Prep 5 mins
Cook 15 mins
Filled with artichoke hearts and roasted red peppers. Taken from Light & Tasty magazine.
- 14.79 ml olive oil
- 14.79 ml balsamic vinegar
- 4 portabella mushrooms, stems removed (large)
- 236.59 ml water-packed artichoke hearts, rinsed, drained and coarsely chopped (canned)
- 198.44 g jar roasted sweet red peppers, drained and coarsely chopped
- 2.46 ml dried oregano
- 2.46 ml salt
- 1.23 ml pepper
- 29.58 ml fat-free Italian salad dressing
- 44.37 ml part-skim mozzarella cheese, shredded
- In a small bowl, combine the oil and vinegar; brush over both sides of mushrooms.
- Place mushrooms stem side down on a broiler pan coated with nostick cooking spray.
- Broil 4-6 inches from the heat for 4 minutes.

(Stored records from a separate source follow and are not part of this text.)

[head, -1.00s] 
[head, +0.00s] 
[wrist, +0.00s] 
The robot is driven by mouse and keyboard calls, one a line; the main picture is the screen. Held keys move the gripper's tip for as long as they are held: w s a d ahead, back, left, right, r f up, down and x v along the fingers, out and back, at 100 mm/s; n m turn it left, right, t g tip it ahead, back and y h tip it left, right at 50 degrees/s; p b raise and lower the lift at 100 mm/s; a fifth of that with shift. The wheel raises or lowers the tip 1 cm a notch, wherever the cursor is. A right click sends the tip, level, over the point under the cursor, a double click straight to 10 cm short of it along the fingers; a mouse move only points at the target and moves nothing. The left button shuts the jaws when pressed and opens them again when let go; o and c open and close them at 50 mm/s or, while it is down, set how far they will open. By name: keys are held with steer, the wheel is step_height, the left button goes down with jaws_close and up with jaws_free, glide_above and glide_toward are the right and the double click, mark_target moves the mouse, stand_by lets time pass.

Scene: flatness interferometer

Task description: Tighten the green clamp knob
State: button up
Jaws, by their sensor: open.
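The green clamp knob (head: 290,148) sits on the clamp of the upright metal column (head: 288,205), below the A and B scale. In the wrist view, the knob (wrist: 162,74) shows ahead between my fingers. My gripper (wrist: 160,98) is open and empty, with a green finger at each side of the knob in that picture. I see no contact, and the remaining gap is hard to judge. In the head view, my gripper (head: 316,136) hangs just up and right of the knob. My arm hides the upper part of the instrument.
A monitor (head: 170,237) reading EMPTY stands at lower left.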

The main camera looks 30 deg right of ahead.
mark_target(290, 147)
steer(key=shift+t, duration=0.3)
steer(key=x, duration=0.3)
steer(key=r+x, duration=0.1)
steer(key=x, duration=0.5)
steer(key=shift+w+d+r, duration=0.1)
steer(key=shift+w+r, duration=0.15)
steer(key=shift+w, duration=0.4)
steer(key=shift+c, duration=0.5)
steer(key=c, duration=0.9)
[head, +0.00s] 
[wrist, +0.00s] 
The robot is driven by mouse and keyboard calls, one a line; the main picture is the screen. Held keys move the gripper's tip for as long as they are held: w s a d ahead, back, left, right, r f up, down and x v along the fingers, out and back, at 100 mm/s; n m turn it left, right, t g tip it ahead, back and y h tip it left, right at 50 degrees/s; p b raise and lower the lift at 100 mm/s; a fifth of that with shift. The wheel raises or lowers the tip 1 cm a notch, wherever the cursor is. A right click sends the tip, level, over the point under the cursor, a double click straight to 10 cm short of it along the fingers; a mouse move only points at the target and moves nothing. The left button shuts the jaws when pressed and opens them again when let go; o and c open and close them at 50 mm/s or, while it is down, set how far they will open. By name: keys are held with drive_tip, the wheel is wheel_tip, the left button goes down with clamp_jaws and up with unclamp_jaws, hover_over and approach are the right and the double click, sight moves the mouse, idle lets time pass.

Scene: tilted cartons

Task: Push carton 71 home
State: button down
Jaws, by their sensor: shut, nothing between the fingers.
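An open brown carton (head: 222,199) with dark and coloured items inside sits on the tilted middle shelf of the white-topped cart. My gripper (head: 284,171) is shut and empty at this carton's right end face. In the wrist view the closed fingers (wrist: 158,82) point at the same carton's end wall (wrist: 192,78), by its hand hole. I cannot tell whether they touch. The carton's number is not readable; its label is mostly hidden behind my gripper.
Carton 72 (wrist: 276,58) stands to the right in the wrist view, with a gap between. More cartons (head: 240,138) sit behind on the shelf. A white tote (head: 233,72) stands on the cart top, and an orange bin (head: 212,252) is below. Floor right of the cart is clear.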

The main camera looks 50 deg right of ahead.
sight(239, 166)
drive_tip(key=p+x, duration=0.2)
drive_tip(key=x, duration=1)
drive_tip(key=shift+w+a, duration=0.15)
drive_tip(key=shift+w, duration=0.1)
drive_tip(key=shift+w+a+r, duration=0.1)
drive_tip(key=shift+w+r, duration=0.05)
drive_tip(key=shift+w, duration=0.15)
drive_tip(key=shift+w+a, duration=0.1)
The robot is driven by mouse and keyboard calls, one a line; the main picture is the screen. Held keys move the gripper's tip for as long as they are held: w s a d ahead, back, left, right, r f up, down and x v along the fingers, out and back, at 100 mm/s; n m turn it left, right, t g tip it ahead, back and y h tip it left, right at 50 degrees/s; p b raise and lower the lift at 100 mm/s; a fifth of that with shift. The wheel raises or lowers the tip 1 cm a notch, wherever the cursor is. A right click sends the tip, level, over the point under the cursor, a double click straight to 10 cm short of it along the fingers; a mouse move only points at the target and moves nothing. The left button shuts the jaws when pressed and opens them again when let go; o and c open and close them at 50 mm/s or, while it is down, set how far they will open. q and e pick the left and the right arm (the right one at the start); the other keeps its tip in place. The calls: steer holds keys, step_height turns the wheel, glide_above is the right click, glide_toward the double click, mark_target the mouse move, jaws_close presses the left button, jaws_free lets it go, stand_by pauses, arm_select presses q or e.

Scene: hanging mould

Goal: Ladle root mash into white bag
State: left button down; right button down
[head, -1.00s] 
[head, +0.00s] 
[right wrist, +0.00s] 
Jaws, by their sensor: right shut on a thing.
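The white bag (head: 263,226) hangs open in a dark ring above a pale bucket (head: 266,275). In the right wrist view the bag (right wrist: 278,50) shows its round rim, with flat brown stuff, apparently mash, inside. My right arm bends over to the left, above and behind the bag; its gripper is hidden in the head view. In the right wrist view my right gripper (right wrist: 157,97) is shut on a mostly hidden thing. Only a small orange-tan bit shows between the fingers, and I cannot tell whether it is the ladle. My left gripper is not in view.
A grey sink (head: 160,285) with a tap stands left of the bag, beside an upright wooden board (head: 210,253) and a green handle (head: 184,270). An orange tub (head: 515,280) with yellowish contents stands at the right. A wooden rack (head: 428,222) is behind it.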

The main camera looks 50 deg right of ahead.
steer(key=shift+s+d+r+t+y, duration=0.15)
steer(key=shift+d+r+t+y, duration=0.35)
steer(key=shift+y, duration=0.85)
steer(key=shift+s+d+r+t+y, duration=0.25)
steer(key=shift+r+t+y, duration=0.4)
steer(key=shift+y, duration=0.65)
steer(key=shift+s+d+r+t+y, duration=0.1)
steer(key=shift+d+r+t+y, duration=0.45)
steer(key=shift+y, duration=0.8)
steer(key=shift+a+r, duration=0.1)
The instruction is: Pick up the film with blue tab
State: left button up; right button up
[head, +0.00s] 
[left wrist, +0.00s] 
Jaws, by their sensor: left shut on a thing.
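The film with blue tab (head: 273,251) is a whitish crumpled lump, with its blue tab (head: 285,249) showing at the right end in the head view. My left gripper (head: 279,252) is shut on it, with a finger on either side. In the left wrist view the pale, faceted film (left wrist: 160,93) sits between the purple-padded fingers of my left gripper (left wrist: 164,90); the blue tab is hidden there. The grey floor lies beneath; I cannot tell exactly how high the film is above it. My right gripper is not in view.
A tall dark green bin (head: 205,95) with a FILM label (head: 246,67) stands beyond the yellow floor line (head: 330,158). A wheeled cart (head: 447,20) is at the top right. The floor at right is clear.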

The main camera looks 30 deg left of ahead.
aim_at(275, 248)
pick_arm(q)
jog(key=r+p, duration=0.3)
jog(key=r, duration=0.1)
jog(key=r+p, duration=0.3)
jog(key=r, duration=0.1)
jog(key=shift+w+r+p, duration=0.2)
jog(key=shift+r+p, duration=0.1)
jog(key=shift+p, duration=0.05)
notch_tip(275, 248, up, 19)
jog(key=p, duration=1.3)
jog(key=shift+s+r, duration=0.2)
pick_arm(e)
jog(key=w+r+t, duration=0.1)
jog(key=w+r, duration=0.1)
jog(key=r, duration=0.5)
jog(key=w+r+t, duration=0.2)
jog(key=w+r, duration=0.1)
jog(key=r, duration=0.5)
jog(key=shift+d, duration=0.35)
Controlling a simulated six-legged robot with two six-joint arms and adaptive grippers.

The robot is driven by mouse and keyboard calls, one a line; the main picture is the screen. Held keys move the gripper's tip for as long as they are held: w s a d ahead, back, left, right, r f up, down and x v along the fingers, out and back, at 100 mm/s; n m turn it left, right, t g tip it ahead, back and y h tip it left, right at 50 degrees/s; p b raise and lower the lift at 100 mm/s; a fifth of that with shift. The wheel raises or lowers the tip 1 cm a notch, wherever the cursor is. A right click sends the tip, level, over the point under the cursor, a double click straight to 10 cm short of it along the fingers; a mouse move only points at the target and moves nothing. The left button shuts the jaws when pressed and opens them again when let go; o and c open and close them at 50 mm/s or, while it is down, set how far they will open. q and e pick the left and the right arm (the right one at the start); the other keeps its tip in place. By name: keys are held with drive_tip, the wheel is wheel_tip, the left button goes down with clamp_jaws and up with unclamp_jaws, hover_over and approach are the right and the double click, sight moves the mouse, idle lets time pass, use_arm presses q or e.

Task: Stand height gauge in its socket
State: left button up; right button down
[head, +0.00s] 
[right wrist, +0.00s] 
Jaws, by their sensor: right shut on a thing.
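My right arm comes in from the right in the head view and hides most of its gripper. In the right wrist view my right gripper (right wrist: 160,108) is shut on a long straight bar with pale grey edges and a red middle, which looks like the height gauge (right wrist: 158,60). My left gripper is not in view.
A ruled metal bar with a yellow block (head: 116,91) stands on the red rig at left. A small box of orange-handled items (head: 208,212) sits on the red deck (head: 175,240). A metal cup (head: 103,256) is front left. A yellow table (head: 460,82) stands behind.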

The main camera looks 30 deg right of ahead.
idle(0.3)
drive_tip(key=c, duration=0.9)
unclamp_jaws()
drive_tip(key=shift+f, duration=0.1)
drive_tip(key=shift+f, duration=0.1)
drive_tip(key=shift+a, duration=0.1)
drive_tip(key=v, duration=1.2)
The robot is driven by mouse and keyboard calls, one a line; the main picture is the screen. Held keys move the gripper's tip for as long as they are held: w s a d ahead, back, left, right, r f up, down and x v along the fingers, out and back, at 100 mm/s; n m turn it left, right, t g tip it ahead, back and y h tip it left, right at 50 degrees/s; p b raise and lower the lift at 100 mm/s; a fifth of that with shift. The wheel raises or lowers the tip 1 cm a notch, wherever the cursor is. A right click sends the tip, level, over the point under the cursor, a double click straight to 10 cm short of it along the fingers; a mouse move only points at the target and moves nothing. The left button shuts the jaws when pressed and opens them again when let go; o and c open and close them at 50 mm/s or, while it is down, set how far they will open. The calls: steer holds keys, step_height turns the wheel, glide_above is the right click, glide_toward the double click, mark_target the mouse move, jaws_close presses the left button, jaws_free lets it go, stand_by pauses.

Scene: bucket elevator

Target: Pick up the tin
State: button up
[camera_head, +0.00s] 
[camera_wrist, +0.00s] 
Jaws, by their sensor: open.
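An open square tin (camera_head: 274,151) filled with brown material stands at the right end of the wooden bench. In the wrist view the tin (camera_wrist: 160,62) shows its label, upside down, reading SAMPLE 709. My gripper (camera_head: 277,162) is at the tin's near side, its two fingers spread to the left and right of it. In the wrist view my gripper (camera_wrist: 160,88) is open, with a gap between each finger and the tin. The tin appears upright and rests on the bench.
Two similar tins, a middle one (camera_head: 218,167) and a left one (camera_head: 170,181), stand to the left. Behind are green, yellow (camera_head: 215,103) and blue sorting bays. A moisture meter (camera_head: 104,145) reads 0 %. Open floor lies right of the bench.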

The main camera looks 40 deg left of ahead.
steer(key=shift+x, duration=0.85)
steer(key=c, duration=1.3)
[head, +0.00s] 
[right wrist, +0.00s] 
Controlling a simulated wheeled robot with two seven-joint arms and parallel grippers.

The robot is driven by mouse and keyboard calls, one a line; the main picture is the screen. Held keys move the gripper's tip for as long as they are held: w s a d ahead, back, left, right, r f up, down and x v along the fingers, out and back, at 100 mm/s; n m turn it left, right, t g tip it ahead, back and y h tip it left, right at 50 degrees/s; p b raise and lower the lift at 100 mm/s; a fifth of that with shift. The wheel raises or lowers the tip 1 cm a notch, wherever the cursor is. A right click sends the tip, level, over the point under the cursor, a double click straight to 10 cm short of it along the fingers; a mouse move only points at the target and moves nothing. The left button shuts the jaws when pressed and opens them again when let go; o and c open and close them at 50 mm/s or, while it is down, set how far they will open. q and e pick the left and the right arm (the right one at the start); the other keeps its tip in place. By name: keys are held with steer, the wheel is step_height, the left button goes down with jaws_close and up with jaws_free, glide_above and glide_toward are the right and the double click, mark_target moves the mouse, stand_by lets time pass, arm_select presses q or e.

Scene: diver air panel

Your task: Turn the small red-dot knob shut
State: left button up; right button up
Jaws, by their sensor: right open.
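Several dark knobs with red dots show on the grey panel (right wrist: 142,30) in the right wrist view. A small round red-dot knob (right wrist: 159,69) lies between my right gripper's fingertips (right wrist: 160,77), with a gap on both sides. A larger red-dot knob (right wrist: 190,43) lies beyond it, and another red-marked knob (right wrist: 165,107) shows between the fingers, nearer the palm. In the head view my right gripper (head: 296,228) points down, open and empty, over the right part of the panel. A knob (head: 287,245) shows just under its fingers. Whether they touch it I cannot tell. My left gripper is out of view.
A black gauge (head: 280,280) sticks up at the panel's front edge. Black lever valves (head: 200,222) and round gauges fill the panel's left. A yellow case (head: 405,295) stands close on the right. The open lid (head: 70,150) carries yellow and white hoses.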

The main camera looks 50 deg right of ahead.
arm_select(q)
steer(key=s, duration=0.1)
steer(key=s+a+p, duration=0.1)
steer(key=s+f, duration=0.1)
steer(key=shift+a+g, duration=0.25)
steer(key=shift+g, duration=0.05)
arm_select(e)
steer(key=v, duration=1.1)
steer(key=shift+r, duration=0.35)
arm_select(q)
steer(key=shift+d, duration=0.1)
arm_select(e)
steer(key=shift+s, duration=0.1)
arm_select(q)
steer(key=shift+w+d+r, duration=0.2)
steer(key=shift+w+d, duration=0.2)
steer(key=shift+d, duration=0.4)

- Meanwhile, in a small bowl, combine the artichokes, roasted peppers, oregano, salt and pepper.
- Turn mushrooms over; broil 2 minutes longer.
- Fill with artichoke mixture; drizzle with dressing.
- Broil for 2-3 minutes or until heated through.
- Sprinkle with cheese.
- Broil 1-2 minutes longer or until cheese is melted.